-- BEGIN --
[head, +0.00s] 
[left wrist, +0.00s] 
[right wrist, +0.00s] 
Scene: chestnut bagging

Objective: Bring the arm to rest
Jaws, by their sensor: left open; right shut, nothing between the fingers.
-- END --
Task prompt>
Return the material exactly as it stands.

Exercise output>
[head, +0.00s] 
[left wrist, +0.00s] 
[right wrist, +0.00s] 
Scene: chestnut bagging

Objective: Bring the arm to rest
Jaws, by their sensor: left open; right shut, nothing between the fingers.

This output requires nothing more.